Date of Award


Degree Name

Doctor of Philosophy


Workforce Education and Development

First Advisor

Hagler, Barbara


Mattering involves feeling as though oneself belongs in a community and tends to influence one’s college experience. The issue of mattering has been explored in social psychology and education literature. Such research has sought to understand the transitions and necessary role changes of college students. Unfortunately, there has been a lack of studies on perceived mattering within one specific college student population—student veterans and active service members (SV/ASM). Higher learning institutions have expressed concerns about the academic progress of the SV/ASM population upon transitioning into college. However, no previous studies have examined the relationship between SV/ASM’s sense of mattering and their academic success. As such, the purpose of this study was twofold. First, it attempted to develop a mattering scale in order to examine SV/ASM mattering.

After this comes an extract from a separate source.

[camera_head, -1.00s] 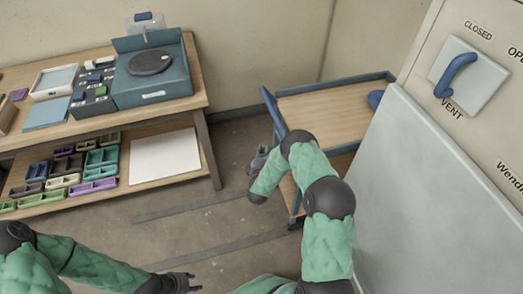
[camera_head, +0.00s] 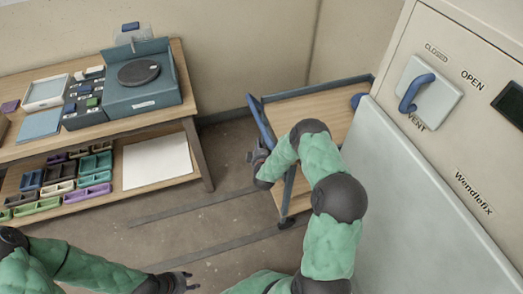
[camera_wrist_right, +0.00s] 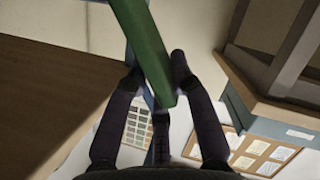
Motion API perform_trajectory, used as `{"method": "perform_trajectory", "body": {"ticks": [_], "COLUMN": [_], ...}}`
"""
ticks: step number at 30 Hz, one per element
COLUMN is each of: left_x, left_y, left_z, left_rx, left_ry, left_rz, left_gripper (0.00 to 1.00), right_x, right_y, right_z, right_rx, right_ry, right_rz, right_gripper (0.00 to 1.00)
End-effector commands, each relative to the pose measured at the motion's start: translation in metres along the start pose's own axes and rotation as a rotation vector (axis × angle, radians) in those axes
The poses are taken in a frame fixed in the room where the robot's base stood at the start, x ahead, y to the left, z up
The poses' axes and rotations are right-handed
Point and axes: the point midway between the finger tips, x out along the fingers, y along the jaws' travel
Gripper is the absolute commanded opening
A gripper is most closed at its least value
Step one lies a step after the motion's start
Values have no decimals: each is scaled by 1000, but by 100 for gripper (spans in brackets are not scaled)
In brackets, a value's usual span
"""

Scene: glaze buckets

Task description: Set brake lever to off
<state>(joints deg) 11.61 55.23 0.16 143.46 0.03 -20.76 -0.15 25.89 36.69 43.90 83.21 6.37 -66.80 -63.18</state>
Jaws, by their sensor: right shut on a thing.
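In the right wrist view a green bar (camera_wrist_right: 143,45) runs down between the two dark fingers of my right gripper (camera_wrist_right: 155,75), which are shut on it. The bar looks like the brake lever, but no label shows. In the head view my right gripper (camera_head: 257,157) is at the left end of a wooden-topped cart (camera_head: 310,115), just below its blue push handle (camera_head: 260,122). The green bar cannot be made out there. My left gripper (camera_head: 188,281) is low in the head view, over the floor, empty, with its fingers apart.
A pale cabinet (camera_head: 430,180) stands at the right, with a blue vent handle (camera_head: 410,92) and OPEN and CLOSED labels. A wooden workbench (camera_head: 185,85) with a teal box and bins stands at the left. Bare floor (camera_head: 190,215) lies between bench and cart.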

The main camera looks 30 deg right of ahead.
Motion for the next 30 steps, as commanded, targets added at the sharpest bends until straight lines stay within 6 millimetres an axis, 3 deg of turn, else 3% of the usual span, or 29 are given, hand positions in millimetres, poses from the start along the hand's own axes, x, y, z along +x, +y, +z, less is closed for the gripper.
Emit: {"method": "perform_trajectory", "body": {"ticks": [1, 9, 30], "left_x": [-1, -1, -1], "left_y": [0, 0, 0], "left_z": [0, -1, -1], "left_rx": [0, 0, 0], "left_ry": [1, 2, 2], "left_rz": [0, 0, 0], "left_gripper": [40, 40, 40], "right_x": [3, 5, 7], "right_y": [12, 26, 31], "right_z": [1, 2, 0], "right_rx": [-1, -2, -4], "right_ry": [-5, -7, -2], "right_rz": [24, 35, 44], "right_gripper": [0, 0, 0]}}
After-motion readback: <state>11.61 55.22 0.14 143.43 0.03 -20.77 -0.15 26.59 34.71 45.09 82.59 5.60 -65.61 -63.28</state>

Second, it explored the predictive ability of perceived mattering variables to SV/ASM’s academic success, as measured by their cumulative grade point average (GPA). The Mattering Scales for Adult Students in Higher Education (MHE) was used in this quantitative study with demographic questions. A sample of 129 SV/ASM enrolled at a research-based university in the midwestern region of the United States was used in this survey. An exploratory factor analysis was applied to operationalize the construct of mattering from MHE in order to investigate the SV/ASM’s feelings of mattering regarding the higher education environment. Hierarchical multiple regression analyses were utilized to examine the effects of the mattering variables from MHE on the SV/ASM’s GPA. This study found that four mattering dimensions in the higher education environment could be employed to measure SV/ASM’s sense of mattering: peers, faculty, advising, and administration. The findings revealed that the SV/ASM generally have a neutral sense of mattering to their non-military peers and the university’s administration, while expressing a positive sense of mattering to their faculty members and advisors. The findings also indicated that peers and administration may impact SV/ASM’s academic success. Therefore, higher learning institutions should strive to provide tailored administration and positive peer interactions for SV/ASM in order to promote their overall academic success in higher education.